1.首先要知道自己topic ,分區數,checkpoint的文件夾

bin/kafka-topics.sh --create --zookeeper localhost:2181 --replication-factor 2 --partitions 3 --topic test

然后在下面的代碼設置每個分區的起始位置,

val offsetList = List((topics, 0, 0L),(topics, 1, 0L),(topics, 2, 0L))
每次運行之后都上次的消費記錄都會記錄在checkpint中,比如第一次運行是從0開始消費的,程序暫停之后會從checkpoint中讀取上次的位置然后基礎消費
注意的地方是checkpoint要和topic一一對應.不然會報錯,還有分分區的個數如果是3個list'里面就有三個,且是從0開始的
如果換了topic要記得換checkpoint

現在的代碼可以保證每次啟動之后從上次的問題開始消費.
從指定位置消費的做法是,切換一個新的checkpoint文件夾,在

val offsetList = List((topics, 0, 120L),(topics, 1, 0L),(topics, 2, 0L))中執行指定哪個分區從哪里開始消費,此時是指0號分區從120個偏移量開始消費

此時offset自己管理是沒有存儲在zk中的是查詢不到的

val offsetList = List((topics, 0, 0L),(topics, 1, 0L),(topics, 2, 0L))

val ssc = StreamingContext.getOrCreate(checkpointDirectory,
  () => {
    createContext(checkpointDirectory)
  })

http://kafka.apache.org/0102/javadoc/index.html?org/apache/kafka/clients/consumer/KafkaConsumer.html

不進入斷點的原因

Either recreate a StreamingContext from checkpoint data or create a new StreamingContext.
If checkpoint data exists in the provided `checkpointPath`, then StreamingContext will be
recreated from the checkpoint data. If the data does not exist, then the StreamingContext
will be created by called the provided `creatingFunc`.

Storing Offsets Outside Kafka

The consumer application need not use Kafka's built-in offset storage, it can store offsets in a store of its own choosing. The primary use case for this is allowing the application to store both the offset and the results of the consumption in the same system in a way that both the results and offsets are stored atomically. This is not always possible, but when it is it will make the consumption fully atomic and give "exactly once" semantics that are stronger than the default "at-least once" semantics you get with Kafka's offset commit functionality.

lz實現的代碼

package my.bigdata.studyKafka

/**
  * Created by lq on 2017/8/30.
  */
import kafka.common.TopicAndPartition
import kafka.message.MessageAndMetadata
import kafka.serializer.StringDecoder
import org.apache.log4j.{Level, Logger}
import org.apache.spark.streaming.dstream.InputDStream
import org.apache.spark.streaming.kafka.{HasOffsetRanges, KafkaUtils, OffsetRange}
import org.apache.spark.streaming.{Seconds, StreamingContext}
import org.apache.spark.{SparkConf, TaskContext}
import org.slf4j.LoggerFactory


object ReadBySureOffsetTest {
  val logger = LoggerFactory.getLogger(ReadBySureOffsetTest.getClass)

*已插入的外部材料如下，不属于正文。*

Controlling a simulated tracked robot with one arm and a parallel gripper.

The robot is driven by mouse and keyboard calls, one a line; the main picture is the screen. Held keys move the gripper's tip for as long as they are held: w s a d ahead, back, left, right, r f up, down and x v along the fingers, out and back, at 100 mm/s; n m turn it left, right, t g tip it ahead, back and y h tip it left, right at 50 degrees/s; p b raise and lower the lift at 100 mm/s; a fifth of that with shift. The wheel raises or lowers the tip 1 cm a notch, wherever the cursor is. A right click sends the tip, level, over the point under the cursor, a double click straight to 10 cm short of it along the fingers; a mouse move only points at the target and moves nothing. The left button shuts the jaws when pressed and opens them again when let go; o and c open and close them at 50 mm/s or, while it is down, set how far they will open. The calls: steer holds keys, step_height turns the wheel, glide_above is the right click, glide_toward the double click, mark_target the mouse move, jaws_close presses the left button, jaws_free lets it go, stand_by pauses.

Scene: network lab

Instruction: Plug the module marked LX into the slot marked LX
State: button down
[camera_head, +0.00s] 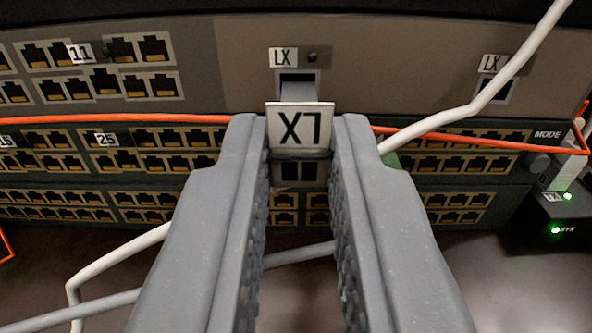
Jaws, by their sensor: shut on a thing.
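My gripper (299,140) is shut on the module, whose white label (300,120) reads LX upside down. The module's grey body (298,92) extends away from me toward a dark slot (297,75) under an LX label (283,57) on the upper switch. Its far end lines up with this slot and overlaps it in the view. I cannot tell how far it is inside. A second slot (494,90), also labelled LX (492,63), is to the right, partly crossed by a white cable.
A white cable (470,108) runs diagonally in front of the right side. An orange cable (130,119) crosses the switch front behind my fingers. Rows of ports (140,85) fill the left. A black box (560,225) with green lights stands at right.

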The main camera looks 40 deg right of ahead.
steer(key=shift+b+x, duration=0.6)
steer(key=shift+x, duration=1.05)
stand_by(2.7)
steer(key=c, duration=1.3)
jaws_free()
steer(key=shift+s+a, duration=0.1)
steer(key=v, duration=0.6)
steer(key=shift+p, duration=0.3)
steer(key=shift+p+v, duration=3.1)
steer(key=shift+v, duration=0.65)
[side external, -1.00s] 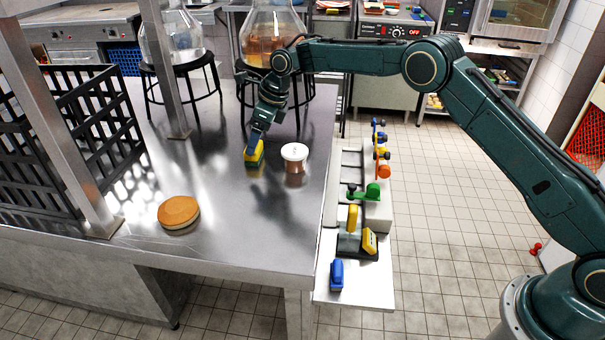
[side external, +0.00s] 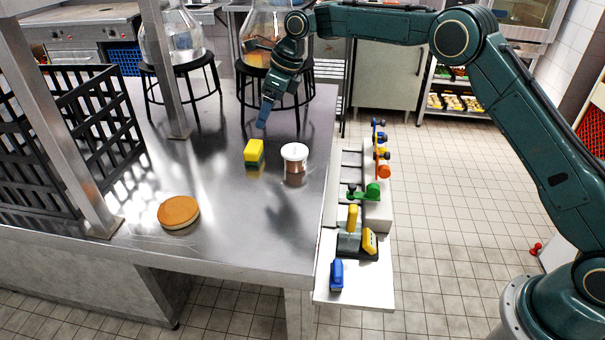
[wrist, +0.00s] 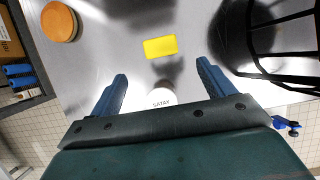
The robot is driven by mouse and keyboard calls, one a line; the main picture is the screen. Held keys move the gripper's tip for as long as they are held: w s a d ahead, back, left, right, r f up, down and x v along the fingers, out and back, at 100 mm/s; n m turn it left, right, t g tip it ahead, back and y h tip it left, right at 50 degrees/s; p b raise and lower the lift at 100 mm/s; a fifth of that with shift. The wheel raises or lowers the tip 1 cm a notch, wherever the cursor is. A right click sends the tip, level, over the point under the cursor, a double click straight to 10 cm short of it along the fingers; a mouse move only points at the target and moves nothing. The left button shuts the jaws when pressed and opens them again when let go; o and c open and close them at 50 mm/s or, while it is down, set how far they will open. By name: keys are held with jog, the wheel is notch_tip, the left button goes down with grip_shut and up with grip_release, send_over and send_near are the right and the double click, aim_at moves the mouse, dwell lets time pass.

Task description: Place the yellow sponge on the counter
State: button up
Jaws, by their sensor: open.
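The yellow sponge (side external: 254,150) rests on the metal counter (side external: 235,205), just left of a white-lidded tub. It has a darker green lower part. In the wrist view the sponge (wrist: 160,46) lies flat beyond my fingertips, roughly midway between them. My gripper (side external: 264,115) is above and a little behind the sponge, apart from it. In the wrist view its blue fingers (wrist: 162,68) are spread wide with nothing between them touching.
The white-lidded tub (side external: 295,155) stands close right of the sponge. A round tan cake-like disc (side external: 178,212) lies at the front left. A black slatted crate (side external: 90,140) and steel posts stand left. Black stools with glass vessels (side external: 265,35) stand behind. The counter's front middle is clear.

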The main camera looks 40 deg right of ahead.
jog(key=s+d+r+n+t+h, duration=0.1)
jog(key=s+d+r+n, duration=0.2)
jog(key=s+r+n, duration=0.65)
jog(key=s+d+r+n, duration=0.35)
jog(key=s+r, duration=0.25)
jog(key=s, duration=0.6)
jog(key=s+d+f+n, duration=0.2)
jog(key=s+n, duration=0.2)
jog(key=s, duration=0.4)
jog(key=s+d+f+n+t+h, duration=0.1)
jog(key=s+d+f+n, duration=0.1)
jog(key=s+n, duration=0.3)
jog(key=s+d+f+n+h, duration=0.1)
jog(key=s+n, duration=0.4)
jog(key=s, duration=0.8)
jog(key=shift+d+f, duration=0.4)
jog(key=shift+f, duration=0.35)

  def main(args: Array[String]) {
    //設置打印日志級別
    System.setProperty("HADOOP_USER_NAME", "root")
    Logger.getLogger("org.apache.kafka").setLevel(Level.ERROR)
    Logger.getLogger("org.apache.zookeeper").setLevel(Level.ERROR)
    Logger.getLogger("org.apache.spark").setLevel(Level.ERROR)
    logger.info("測試從指定offset消費kafka的主程序開始")
    if (args.length < 1) {
      System.err.println("Your arguments were " + args.mkString(","))
      System.exit(1)
      logger.info("主程序意外退出")
    }
    //hdfs://hadoop1:8020/user/root/spark/checkpoint
    val Array(checkpointDirectory) = args
    logger.info("checkpoint檢查：" + checkpointDirectory)
    val ssc = StreamingContext.getOrCreate(checkpointDirectory,
      () => {
        createContext(checkpointDirectory)
      })
    logger.info("streaming開始啟動")
    ssc.start()
    ssc.awaitTermination()
  }

  def createContext(checkpointDirectory: String): StreamingContext = {
    //獲取配置
    val brokers = "slave1:9092,slave2:9092"
    val topics = "maats1"

    //默認為5秒
    val split_rdd_time = 8
    // 創建上下文
    val sparkConf = new SparkConf()
      .setAppName("SendSampleKafkaDataToApple").setMaster("local[2]")
      .set("spark.app.id", "streaming_kafka")

    val ssc = new StreamingContext(sparkConf, Seconds(split_rdd_time))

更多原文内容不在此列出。